Ever pull your hand out of your jeans pocket and the white lining comes out with it? That's why I always use lots of lube during anal.
Redtube has added the Google +1 button. Cause the world really needs to know how you felt about "LESBIAN ANAL HOUSE PARTY."
P.S. +1! Duh...
Grabbed a cheeseburger at Dairy Queen and then ran over to McDonald's for a McFlurry. I have lost control of my life.
When I don't understand a tweet, I assume it's secretly Dennis Miller... I know your funny, I just don't understand why
Having the doors to open right when you push the button is like finding the elevator's clitoris.

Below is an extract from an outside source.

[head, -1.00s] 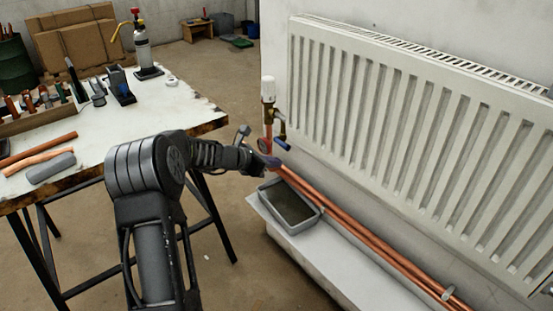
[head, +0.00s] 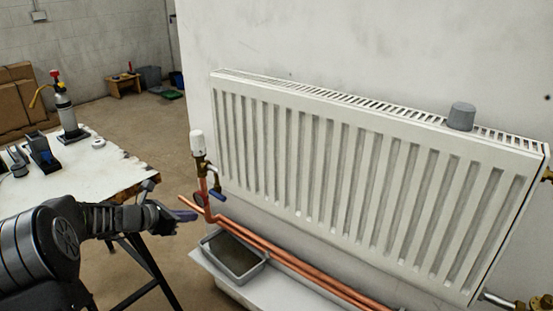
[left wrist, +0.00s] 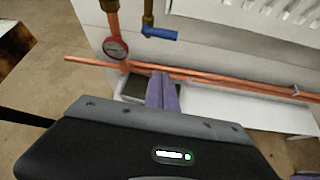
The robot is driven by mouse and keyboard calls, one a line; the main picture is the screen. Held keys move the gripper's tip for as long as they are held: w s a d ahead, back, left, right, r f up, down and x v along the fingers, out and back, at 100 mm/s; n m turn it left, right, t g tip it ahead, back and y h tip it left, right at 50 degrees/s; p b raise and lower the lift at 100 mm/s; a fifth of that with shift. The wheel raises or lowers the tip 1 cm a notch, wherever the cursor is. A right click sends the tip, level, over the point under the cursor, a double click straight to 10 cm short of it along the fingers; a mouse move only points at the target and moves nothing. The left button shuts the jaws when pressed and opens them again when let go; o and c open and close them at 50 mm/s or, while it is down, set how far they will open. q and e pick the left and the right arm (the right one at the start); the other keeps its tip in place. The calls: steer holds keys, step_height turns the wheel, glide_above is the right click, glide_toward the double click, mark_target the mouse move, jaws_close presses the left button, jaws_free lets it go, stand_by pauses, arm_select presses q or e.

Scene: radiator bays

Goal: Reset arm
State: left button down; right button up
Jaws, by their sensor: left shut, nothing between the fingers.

Herro America, it China. Since you take horiday and no give us money, we just come take Michigan, you not using it anyway.

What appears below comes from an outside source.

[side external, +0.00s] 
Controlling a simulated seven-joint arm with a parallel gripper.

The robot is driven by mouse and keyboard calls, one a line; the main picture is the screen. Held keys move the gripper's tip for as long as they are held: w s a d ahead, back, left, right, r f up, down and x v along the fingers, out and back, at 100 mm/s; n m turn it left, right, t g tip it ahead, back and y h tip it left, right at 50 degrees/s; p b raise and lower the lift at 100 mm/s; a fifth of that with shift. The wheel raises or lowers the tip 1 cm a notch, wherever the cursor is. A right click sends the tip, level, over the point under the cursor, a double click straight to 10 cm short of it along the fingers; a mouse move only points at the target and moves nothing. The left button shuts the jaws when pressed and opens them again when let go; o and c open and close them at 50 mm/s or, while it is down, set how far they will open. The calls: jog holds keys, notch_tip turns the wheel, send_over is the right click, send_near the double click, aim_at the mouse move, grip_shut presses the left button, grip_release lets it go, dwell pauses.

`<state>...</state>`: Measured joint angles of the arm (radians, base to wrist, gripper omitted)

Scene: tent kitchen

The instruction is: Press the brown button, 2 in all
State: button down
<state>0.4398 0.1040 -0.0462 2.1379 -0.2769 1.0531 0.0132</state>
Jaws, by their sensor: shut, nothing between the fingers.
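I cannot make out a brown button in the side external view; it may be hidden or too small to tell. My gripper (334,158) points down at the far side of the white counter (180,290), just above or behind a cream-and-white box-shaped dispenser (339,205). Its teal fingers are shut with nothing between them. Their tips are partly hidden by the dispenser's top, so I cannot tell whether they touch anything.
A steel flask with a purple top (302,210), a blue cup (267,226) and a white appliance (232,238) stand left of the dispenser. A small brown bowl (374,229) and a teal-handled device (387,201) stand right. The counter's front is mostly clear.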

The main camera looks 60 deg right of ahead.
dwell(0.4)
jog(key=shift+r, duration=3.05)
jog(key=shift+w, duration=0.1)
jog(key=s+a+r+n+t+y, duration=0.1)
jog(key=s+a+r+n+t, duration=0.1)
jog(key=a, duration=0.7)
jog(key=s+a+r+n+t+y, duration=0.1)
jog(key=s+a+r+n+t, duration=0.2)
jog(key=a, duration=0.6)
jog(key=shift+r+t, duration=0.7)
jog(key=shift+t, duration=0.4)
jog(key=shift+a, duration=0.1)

My dad got a new stepladder yesterday, but it's not my real ladder and it can't tell me what to do.
Currently reading other tweets. Your tweet is important to us. Please stay online and it will be read. Approx. wait time: 17 min. Thank you.

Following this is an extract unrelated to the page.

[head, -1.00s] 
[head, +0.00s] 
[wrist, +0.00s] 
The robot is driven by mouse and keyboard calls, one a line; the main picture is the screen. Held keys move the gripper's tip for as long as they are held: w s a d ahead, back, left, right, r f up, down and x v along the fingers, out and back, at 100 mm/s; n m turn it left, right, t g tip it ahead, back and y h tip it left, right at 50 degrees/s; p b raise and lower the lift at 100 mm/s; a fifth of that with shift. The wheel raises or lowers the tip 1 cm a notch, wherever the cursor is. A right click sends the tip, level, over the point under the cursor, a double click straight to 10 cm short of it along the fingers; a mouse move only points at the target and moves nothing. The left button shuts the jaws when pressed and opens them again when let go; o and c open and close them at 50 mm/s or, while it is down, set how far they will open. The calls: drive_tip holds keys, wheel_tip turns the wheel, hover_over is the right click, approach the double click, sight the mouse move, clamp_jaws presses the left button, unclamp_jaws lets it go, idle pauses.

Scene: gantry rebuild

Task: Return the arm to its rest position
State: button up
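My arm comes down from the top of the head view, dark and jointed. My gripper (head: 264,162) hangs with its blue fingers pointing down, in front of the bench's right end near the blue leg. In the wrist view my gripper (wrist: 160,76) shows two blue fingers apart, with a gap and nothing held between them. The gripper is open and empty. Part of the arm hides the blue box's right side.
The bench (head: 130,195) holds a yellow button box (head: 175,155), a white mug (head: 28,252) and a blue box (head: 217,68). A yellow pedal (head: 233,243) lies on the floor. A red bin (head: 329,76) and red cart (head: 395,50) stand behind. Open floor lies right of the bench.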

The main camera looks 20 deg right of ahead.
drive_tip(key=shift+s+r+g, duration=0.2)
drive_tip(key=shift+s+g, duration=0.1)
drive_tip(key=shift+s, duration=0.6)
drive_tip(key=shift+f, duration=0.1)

I once got into a heated* conversation about what goes in the bowl first, the milk or the cereal.
*stoned
I wish I was as dedicated to anything as much as I am to using movie lines in everyday conversation
I'm at my white trashiest when I slip a pepperoni stick out of 7-11's plastic case.
Every time a Michael Jackson song is played an angel that hasn't gotten it's wings yet gets touched inappropriately.